Strike Three! You’re Out!
What’s so aMayzing about Unconditional Love?
I didn’t finish strong at all!
I had a few minutes to water our flowers and they needed it. We have a couple of those short expanding hoses that look like snakes slithering when you turn the water on, so watering was quick and easy.
While watering, I noticed that a couple of the plants were wilting in the heat. I remembered that we had purchased some Miracle Grow that I had not used, and I took a few more minutes to mix the Miracle Grow and water the flowers a second time.
As I was walking toward the back yard to water our tomato plants, I noticed that our outside air condenser was covered with pollens. I know what that can do to energy prices, so I took some more time to use the long hose to spray it off. Then, I returned to watering the tomato plants.
About 30 minutes later, JL and I were in the garage about to go for our evening walk. She noticed that the Miracle Grow box was open and the top was off. I had not finished that job. As I moved to put the top on, she watched me nearly stepped on a bottle of weed killer that I had left on the garage floor a couple of weeks earlier. I picked it up, opened the garage door, and JL was the first to notice a stream of water flowing from our back yard, down the driveway, and down the street as far you one could see. I had left the water after washing the condenser. Three tasks unfinished. I told you I didn’t finish strong.
JL is a strong finisher. When she starts something, she follows through to completion. Her cleans up her workspace. It is something she wishes was truer about me.

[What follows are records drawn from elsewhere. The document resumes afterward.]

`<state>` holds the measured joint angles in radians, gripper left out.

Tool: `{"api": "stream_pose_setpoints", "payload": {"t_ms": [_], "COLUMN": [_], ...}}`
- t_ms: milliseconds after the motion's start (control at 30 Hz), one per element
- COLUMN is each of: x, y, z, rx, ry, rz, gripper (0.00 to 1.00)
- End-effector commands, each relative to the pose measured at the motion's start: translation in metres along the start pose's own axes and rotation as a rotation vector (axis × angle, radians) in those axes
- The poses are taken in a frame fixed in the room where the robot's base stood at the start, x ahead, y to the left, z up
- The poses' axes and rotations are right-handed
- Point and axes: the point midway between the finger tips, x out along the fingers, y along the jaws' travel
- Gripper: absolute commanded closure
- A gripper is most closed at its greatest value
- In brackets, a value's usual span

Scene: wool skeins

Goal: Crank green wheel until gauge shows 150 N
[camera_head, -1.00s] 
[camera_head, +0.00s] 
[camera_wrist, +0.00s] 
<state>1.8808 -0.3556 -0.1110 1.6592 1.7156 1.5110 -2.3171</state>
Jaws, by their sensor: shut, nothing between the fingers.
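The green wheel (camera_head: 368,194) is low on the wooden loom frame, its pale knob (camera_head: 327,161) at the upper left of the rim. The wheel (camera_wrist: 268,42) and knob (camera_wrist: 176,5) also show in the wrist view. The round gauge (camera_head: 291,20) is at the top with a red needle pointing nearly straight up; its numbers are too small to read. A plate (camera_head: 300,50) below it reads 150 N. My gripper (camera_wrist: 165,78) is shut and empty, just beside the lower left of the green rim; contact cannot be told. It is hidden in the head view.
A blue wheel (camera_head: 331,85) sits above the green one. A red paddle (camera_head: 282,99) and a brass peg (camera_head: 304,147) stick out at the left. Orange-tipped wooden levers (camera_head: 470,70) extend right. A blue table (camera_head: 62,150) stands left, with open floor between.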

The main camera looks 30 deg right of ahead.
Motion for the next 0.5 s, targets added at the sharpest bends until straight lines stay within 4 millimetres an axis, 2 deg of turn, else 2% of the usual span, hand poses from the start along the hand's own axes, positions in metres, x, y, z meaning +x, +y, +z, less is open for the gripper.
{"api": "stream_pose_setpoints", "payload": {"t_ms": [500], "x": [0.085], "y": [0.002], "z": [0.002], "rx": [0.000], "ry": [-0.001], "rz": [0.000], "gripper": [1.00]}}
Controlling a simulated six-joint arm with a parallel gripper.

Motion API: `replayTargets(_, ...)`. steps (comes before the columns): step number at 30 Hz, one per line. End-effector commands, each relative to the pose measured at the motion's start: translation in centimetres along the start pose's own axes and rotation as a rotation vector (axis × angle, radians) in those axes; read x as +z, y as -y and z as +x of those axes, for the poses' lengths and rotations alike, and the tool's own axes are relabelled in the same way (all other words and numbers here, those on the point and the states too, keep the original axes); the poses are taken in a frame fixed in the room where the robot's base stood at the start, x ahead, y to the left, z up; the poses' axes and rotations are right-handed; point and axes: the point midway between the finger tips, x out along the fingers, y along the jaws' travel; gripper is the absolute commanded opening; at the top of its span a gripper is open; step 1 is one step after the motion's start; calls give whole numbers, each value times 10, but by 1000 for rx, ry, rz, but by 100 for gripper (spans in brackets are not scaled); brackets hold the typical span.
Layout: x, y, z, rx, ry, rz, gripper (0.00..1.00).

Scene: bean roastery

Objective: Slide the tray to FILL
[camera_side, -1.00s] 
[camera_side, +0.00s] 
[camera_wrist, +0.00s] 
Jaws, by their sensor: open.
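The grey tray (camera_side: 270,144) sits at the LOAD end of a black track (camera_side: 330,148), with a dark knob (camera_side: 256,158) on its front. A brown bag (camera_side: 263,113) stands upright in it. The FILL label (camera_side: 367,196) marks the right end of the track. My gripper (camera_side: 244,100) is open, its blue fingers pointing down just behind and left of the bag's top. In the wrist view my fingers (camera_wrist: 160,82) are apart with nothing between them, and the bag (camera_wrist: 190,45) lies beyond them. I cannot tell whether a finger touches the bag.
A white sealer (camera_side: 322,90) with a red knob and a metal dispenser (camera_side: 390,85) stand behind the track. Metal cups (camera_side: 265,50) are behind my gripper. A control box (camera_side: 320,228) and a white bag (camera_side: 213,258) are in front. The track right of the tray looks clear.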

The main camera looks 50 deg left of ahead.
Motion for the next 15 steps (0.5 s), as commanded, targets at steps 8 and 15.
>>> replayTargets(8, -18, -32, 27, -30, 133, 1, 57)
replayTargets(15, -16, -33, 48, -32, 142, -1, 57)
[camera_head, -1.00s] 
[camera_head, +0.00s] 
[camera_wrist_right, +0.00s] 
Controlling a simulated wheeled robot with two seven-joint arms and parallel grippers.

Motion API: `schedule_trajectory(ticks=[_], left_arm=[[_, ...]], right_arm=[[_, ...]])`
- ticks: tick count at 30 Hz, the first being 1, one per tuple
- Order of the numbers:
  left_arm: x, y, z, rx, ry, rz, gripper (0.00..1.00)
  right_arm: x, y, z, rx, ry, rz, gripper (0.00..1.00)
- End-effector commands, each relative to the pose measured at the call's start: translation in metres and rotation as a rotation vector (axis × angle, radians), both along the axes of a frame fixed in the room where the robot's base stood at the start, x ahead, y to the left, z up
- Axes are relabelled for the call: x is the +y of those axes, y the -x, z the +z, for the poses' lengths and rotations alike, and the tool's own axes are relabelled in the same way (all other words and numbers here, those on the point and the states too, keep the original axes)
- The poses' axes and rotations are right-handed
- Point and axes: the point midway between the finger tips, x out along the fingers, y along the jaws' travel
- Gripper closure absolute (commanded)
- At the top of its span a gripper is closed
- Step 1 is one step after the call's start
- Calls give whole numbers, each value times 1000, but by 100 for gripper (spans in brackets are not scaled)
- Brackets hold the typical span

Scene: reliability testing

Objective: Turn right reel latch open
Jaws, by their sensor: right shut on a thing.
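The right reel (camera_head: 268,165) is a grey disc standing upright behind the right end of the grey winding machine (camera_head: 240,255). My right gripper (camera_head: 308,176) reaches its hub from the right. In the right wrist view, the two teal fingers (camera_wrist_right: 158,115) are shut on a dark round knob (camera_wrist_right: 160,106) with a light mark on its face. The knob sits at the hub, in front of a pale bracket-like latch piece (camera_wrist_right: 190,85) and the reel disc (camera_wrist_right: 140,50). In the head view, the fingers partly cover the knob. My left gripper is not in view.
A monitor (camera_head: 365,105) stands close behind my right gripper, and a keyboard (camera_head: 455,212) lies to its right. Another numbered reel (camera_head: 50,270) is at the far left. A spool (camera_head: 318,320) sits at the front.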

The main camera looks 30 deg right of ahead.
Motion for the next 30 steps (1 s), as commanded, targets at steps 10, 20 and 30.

If her love was based on my performance, I would have just made 3 strikes. Strike Three! You are out!
There was a time when she would have approached me with a “strike three” kind of irritation. She might have kept quiet at the Miracle Grow top. She would have been critical about the weed killer on the floor. She would have expressed contempt about my forgetfulness with the water, making sure to point out the waste of money that went with the waste of water. I would have been defensive, emphasizing how at least I was watering our plants and noticing the pollen pile-up. The walk would have been characterized by stonewalling and belligerence.
Now, our mindset is to love each other unconditionally. Since her love for me was not diminished by my follow-through failure, she pointed out the Miracle Grow, asked me nicely to put up the weed killer, and shook her head with a smile on her face when she saw the waterfall. There was no urge for me to be defensive and I was able to reflect myself on my desire to become more of a follow-through person. I know that would be great for our lives.
No lasting connection is created when connection is dependent on performance. Intimacy can’t live in that environment. We all mess up too many ways (James 3:2).
Practicing unconditional love is a decision. It is a mindset.
How would your relationship change if each of you knows that the relationship isn’t at risk just because performance is weak?